51 What order (if any) should I make in respect of the future deferred instalments which could total £3.5 million?  In my judgment, if the husband does receive significant additional capital in respect of these deferred instalments, the wife should receive a further capital sum in order to ensure that my award overall continues to provide her with a fair share of the total resources in this case.  I propose, therefore, to award the wife a further sum, or sums, equal to 15% of all sums (net) received by the husband in respect of deferred instalments for the years up to 2009 and currently payable from 2011.  If the husband were to receive the full amount due the wife would have total resources of £7.5 million and the husband would have £11 million.  In my judgment, this division gives proper weight to all the relevant factors in this case, including the contributions each party has and will make to the welfare of the family and to the fact that a significant part of the wealth has accrued from income earned in 2008 and 2009.

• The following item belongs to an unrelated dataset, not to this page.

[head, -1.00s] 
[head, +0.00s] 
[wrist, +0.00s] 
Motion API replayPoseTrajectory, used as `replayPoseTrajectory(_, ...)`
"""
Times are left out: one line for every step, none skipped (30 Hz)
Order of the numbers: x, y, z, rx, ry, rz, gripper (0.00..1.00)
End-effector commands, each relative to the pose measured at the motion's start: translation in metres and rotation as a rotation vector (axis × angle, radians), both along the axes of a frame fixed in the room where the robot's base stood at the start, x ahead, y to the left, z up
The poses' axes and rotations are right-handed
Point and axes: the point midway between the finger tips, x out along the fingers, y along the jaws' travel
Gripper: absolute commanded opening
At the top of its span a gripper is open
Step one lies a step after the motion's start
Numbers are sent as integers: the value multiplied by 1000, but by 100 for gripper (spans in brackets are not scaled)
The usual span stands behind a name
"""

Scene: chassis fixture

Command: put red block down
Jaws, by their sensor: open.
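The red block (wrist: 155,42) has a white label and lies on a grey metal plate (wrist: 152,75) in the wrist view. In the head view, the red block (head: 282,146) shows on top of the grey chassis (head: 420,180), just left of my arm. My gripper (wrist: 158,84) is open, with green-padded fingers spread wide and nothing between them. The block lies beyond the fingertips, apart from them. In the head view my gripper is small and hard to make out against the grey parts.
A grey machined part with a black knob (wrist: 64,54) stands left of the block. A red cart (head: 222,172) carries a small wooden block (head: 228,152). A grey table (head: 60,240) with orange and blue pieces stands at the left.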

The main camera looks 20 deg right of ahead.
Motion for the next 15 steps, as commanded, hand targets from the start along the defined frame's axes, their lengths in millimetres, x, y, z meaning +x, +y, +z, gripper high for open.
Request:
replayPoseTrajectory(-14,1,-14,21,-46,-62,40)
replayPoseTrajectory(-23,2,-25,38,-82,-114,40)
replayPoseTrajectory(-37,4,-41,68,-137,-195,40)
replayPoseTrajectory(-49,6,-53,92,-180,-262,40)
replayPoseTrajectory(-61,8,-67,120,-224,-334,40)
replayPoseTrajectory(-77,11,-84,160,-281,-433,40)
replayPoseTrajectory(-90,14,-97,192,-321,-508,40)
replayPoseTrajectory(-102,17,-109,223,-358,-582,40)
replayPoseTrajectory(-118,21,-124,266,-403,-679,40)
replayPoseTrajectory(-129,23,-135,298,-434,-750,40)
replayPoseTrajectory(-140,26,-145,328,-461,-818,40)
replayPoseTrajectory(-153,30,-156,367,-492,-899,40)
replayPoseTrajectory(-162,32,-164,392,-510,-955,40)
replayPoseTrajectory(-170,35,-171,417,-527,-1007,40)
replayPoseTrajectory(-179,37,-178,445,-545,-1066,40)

52 I propose in addition to make a maintenance order for the children, as agreed by the parties, and also to order the husband to continue to pay the children's school fees.  Because I have divided the capital unequally between the parties, and potentially significantly unequally, in my view the husband should continue to pay school fees not only for so long as he remains in employment but thereafter, subject always, of course, to the court being able to reconsider the matter in the light of the parties' actual financial positions.